A fairly rosy economic outlook and booming stock market have had an encouraging impact on the mergers and acquisitions market going into 2015, experts say.
According to Milwaukee investment bank Cleary Gull’s Market Monitor, “there seems to be a consensus around positive/improving outlook which makes it far easier for buyers, sellers, lenders and investors to plan and commit to transactions.”
Many local private equity firms and investment banks reported higher deal activity in 2014 than in 2013, which has driven a strong pipeline of pending transactions going into the New Year.
“We’re bullish. We’ve got 14 transactions that we are working on currently across our group,” said Jeff Bartlett, a director at Wipfli Corporate Finance Advisors LLC who focuses on the Milwaukee and Madison markets.
WCFA completed two of its four corporate finance transactions in the Milwaukee market in the fiscal year that ended May 31, 2013. It completed one corporate finance transaction group-wide in fiscal 2014. In the fiscal year that began June 1, it has already closed two corporate finance transactions and has another six that are in various stages of completion.

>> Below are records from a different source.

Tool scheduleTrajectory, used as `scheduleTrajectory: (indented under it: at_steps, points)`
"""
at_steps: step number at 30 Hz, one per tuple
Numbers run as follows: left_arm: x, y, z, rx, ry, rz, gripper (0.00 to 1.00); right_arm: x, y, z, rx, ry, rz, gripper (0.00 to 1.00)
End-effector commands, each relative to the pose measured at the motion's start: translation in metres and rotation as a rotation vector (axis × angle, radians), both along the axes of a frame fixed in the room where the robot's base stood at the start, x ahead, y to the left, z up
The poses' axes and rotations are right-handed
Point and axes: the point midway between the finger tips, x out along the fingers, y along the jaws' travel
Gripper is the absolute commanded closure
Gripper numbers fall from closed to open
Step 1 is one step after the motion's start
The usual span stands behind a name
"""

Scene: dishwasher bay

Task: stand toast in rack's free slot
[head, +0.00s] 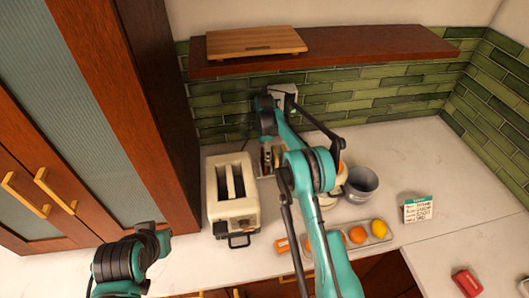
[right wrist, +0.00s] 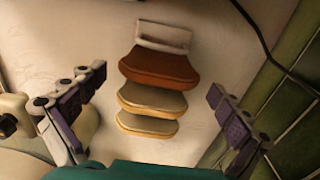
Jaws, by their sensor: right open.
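In the right wrist view, a brown toast slice (right wrist: 160,67) stands beside the whitish end of the rack (right wrist: 163,37). Two paler slices (right wrist: 150,98) (right wrist: 147,124) follow below it in a row. The rest of the rack is hidden by the slices, and I cannot tell which slot is free. My right gripper (right wrist: 157,84) is open, its fingers apart on either side of the row and not touching it. In the head view my right gripper (head: 267,158) points down behind the toaster's right side. My left gripper is out of view; only its arm shows at lower left.
A cream toaster (head: 248,207) with two dark slots stands left of my right arm. A grey bowl (head: 362,183), a fruit tray (head: 383,238), and a small sign (head: 418,208) lie to the right. A wooden shelf (head: 350,45) overhangs the back; a tall cabinet (head: 150,110) bounds the left.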

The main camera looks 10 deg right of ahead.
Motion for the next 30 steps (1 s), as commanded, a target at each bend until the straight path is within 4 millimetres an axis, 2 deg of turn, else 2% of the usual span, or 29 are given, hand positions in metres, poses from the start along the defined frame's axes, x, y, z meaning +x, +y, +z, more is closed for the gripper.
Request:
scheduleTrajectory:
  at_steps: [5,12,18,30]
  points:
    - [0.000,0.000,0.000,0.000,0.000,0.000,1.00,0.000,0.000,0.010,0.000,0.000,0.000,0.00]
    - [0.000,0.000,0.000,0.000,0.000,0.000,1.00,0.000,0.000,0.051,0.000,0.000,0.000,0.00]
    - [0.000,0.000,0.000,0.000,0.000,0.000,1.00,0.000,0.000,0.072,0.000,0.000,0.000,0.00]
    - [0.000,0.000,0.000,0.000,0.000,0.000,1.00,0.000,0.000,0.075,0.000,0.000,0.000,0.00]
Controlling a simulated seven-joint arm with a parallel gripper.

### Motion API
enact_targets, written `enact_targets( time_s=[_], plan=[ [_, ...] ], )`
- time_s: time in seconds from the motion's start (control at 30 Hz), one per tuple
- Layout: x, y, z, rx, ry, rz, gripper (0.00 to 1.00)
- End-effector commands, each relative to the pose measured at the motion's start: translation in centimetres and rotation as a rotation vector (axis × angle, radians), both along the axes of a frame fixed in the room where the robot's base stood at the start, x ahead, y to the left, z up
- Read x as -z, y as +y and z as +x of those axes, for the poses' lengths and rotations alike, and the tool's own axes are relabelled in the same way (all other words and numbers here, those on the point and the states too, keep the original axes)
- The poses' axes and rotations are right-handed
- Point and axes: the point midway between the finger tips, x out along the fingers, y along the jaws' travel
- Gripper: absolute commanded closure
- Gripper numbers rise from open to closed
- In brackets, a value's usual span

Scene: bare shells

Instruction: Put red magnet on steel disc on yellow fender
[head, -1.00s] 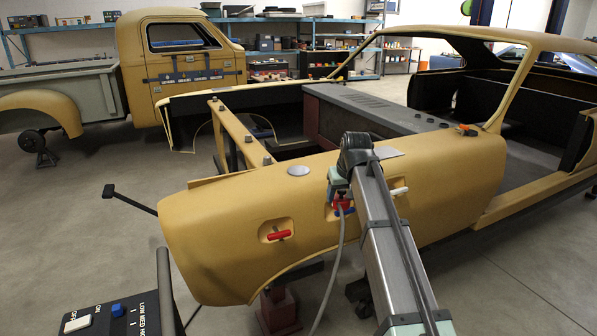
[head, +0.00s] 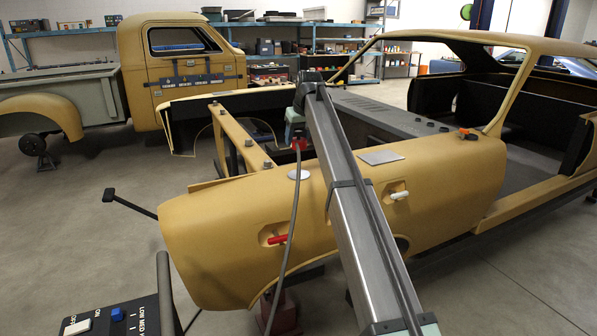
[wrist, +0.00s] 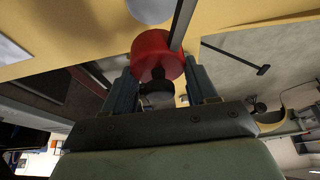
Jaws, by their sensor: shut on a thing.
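My gripper (head: 297,133) hangs above the near top edge of the yellow fender (head: 220,225). It is shut on the red magnet (head: 299,144), which also shows in the wrist view as a red cylinder with a black knob (wrist: 150,55) between the fingers (wrist: 160,85). The round steel disc (head: 298,174) lies on the fender top, just below the magnet in the head view. Part of a pale round disc (wrist: 150,8) shows at the top of the wrist view. The magnet looks apart from the disc, with a gap I cannot measure.
A square grey plate (head: 381,157) lies on the fender right of the disc. A red handle (head: 278,239) and a white handle (head: 399,195) sit in side recesses. An orange and black item (head: 466,133) lies farther right. A grey cable hangs below my gripper.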

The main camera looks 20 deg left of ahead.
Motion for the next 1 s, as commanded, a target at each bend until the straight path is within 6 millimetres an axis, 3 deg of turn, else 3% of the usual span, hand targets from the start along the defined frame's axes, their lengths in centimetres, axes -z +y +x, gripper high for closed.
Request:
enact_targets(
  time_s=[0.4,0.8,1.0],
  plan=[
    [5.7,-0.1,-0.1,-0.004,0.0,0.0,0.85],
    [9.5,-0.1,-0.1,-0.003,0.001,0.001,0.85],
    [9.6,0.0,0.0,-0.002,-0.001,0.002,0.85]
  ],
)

WCFA also works on another 15 to 20 assignments annually in some sort of due diligence, strategic planning or buy side advisory role.
Transaction volumes are the highest since the recession, valuations are high, there is a lot of debt available to support M&A, and many buyers with cash are available to buy companies, Bartlett said, all factors that could contribute to more completed deals in 2015.

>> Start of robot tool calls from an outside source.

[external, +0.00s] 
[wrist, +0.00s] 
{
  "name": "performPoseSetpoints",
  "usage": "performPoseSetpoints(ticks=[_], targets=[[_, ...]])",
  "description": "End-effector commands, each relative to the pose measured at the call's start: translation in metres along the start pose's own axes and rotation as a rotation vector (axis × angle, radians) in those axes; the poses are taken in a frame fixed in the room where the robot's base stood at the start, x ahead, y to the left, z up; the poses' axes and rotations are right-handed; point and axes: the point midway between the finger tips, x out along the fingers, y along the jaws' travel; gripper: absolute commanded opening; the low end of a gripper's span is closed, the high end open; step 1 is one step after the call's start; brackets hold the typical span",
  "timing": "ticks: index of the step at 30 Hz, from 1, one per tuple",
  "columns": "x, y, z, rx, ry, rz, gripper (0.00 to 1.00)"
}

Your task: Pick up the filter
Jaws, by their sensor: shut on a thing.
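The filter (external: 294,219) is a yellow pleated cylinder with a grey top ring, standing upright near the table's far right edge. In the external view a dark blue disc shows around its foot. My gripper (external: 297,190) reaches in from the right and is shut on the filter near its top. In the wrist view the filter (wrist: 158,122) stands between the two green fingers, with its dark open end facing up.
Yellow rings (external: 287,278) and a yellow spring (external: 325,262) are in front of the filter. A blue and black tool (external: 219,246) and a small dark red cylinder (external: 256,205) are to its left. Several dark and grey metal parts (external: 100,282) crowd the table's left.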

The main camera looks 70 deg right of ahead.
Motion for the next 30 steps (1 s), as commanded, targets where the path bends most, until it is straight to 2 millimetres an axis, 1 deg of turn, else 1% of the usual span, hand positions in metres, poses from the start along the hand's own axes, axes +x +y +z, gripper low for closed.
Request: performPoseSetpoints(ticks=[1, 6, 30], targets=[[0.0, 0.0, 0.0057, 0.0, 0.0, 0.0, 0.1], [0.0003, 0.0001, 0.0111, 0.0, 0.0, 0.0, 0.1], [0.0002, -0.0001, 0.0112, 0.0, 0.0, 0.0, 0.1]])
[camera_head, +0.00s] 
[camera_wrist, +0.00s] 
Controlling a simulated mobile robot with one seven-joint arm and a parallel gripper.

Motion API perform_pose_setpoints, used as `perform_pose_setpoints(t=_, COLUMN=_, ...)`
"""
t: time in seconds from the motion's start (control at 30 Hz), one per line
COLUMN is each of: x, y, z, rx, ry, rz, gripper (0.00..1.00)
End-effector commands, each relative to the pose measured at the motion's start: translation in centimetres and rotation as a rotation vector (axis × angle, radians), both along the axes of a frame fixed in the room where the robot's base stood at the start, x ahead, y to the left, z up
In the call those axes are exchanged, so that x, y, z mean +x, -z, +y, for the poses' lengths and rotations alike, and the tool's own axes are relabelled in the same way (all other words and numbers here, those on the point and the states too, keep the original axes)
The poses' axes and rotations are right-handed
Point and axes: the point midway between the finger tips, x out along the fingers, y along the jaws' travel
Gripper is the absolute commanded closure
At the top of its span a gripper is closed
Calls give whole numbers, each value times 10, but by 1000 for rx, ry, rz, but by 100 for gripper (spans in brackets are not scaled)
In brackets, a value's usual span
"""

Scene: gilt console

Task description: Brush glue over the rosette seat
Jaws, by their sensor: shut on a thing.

Vicki Fox, managing director at Eisen Fox & Co. LLC in Milwaukee, agreed that conditions are right for a flurry of M&A activity. The stock market is doing well, and those who have more wealth from selling a business are putting it back into the M&A market. In addition, corporate balance sheets are still pretty flush with cash and some companies are divesting non-core operations since it’s such a good seller’s market, she said.
“There’s really nothing on the horizon that seems to be in a position to shake this market,” she said. “We’re anticipating probably another year, maybe two years, of good M&A activity.”

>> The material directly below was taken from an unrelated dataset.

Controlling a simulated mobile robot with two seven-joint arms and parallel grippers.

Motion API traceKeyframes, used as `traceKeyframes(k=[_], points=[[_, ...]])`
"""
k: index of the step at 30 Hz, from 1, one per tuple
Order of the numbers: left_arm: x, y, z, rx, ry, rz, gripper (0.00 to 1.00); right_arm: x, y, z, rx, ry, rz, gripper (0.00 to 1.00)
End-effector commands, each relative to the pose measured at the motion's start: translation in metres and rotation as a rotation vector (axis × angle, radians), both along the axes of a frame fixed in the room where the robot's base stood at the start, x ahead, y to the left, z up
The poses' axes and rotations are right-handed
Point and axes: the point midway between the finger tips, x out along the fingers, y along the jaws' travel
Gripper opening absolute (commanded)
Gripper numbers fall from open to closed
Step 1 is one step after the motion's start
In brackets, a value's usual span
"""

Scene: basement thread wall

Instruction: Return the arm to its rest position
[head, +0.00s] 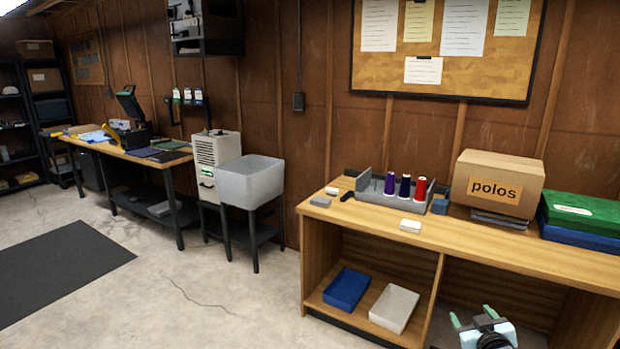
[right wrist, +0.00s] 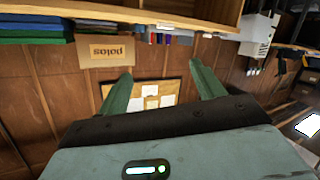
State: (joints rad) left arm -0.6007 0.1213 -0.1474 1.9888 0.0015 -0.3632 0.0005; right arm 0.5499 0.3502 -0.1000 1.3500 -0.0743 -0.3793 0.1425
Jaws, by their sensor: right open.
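My right gripper (head: 471,315) is low at the bottom right of the head view, in front of the lower part of the wooden workbench (head: 560,250). Its two green fingers point up and stand apart, with nothing seen between them. In the right wrist view the gripper (right wrist: 160,72) also shows its fingers spread wide and empty. That view is upside down, with the bench edge at the top. My left gripper and left arm are not in view.
On the bench stand a polos box (head: 497,184), a grey thread rack (head: 371,186) with purple, navy and red spools, and a green box (head: 580,209). Blue (head: 346,289) and white (head: 394,308) trays lie on the lower shelf. Open floor (head: 200,290) lies to the left.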

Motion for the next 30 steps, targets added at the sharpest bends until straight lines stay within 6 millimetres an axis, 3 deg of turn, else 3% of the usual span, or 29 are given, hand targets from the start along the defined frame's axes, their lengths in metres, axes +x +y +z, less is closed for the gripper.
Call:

Eisen Fox focuses on deals in the $1 million to $5 million EBITDA range, and has seen multiples average between five and seven times EBITDA in the current market environment.
Bartlett also said quality companies are earning very good multiples right now.
It’s a seller’s market, Fox said, since business owners and private equity groups can realize gains from the positive market conditions.
“If you want to sell something, now is the time from a value standpoint,” Fox said. We have a lot of sellers that we’ve been talking to for years and I think they finally realize that now is the right time to move forward.”
According to an update from Schenck M&A Solutions, which has locations across the state, a strong sell-side market persisted through the first nine months of 2014, “as buyers continue to pay premiums for well-run companies.”
Bartlett also considers it a seller’s market, and said some companies are using recent positive performance as a basis to enter the market and sell on a good story.
“There’s not enough quality sellers on the market to kind of satisfy demand that we see, although I expect this will change at some point as the baby boomer owners are expected to enter the market soon…to change ownership,” he said. “We think it will become a buyer’s market at some point when this rash of generational change in ownership hits the market.”